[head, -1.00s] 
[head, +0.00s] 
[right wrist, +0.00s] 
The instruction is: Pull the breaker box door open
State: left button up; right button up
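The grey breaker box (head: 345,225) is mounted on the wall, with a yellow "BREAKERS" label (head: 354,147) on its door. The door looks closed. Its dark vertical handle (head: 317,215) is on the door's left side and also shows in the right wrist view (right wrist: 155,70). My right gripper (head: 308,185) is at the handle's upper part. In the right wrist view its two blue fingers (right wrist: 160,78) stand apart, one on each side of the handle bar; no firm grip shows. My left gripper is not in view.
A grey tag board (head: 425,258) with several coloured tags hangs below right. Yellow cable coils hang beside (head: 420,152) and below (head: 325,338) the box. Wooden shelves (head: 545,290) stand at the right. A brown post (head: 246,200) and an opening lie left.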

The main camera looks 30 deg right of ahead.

· · · · · · ·

• **Given request**:
Please output the entire listing exactly as it stands.

• **Response to the exercise**:
[head, -1.00s] 
[head, +0.00s] 
[right wrist, +0.00s] 
The instruction is: Pull the breaker box door open
State: left button up; right button up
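The grey breaker box (head: 345,225) is mounted on the wall, with a yellow "BREAKERS" label (head: 354,147) on its door. The door looks closed. Its dark vertical handle (head: 317,215) is on the door's left side and also shows in the right wrist view (right wrist: 155,70). My right gripper (head: 308,185) is at the handle's upper part. In the right wrist view its two blue fingers (right wrist: 160,78) stand apart, one on each side of the handle bar; no firm grip shows. My left gripper is not in view.
A grey tag board (head: 425,258) with several coloured tags hangs below right. Yellow cable coils hang beside (head: 420,152) and below (head: 325,338) the box. Wooden shelves (head: 545,290) stand at the right. A brown post (head: 246,200) and an opening lie left.

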The main camera looks 30 deg right of ahead.

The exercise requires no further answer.